Incidentally, The next mention of Pandeism in Italy is not found for nearly another half century, in 1896 -- when historian Gustavo Uzielli, in his Ricerche Intorno a Leonardo da Vinci, described the world's population thusly: "Certo è che quel concetto forma una delle basi morali fondamentali di religiosi i cui segnaci sono oltre i due terzi della popolazione del globo, mentre è influenzato dall'indole speciale di ciascuna di esse, cioè da un idealismo sovrumano nel Cristianesimo, da un nichilismo antiumano nel buddismo, e da un pandeismo eclettico nell'incipiente ma progrediente Bramoismo indiano; e a queste credenze che ammettono il principio ideale della fratellanza universale..." ("It is certain that this concept forms a fundamental moral bases of religious whose cable markers are more than two-thirds of the world's population, while special influence on the capacities of each of them, by a superhuman idealism in Christianity, by an anti-human nihilism in Buddhism, and by an incipient but growing pandeism in Indian Brahmanism; and those who admit the principle ideal of universal brotherhood....")

It is an intriguing mystery to understand how most any theological theory is shaped, how knowledge of it is passed on, but this is especially so in the case of Pandeism, with its sparsity of early references, which nonetheless can be shockingly crisp when they do arise.
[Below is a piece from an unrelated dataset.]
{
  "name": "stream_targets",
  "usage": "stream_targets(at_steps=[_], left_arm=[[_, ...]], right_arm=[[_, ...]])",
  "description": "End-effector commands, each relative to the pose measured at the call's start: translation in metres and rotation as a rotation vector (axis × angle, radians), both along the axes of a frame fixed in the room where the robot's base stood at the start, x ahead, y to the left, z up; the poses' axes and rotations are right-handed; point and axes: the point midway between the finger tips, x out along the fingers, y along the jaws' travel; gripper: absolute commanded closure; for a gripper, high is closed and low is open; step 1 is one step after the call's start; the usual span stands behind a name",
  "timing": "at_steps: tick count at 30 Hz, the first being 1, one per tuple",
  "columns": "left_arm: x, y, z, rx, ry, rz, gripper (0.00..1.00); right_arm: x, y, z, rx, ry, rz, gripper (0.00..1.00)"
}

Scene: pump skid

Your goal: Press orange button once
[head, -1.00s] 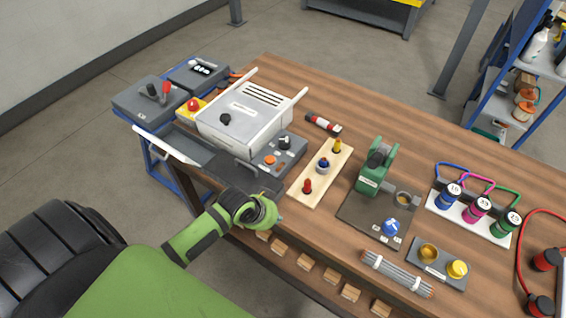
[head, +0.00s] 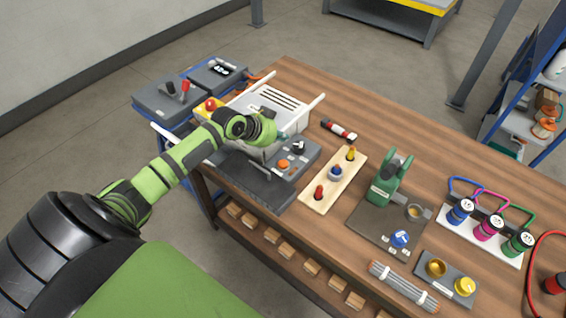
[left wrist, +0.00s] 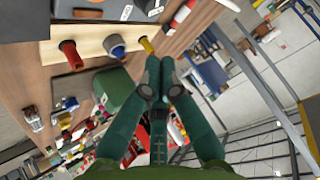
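The orange button (head: 284,164) is a round cap on the grey control panel (head: 268,191) at the front of the white-lidded unit. A black knob (head: 299,147) stands behind it on the same panel. My left gripper (head: 283,136) hangs above the unit, up and slightly left of the button and apart from it. In the left wrist view its two green fingers (left wrist: 160,64) come together with nothing between them. The button cannot be clearly made out in that view. My right gripper is not in view.
A wooden strip with red, blue and yellow pegs (head: 333,181) lies right of the panel. A green clamp device (head: 389,180) stands beyond it. A red mushroom button on a yellow box (head: 211,104) is at the left. Bare wood (head: 345,95) lies behind the unit.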

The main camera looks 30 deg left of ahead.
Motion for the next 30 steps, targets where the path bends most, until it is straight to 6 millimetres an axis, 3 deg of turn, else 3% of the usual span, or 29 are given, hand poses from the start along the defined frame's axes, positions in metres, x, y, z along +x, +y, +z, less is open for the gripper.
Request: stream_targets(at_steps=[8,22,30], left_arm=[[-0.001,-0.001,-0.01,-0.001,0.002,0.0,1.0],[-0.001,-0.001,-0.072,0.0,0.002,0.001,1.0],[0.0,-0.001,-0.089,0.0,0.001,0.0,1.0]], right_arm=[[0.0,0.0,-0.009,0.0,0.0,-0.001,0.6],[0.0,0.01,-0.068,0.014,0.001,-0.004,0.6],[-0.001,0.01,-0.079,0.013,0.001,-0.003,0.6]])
It seems odd, perhaps unlikely even, that this Italian Cluster, this grouping of references in one country, one language, one decade would be wholly unconnected -- and so perhaps there are more writings out there addressing the subject in this time and place, simply unknown by dint of their not yet having come to the attention of another modern innovation which Pandeism itself seems to imagine -- the Internet.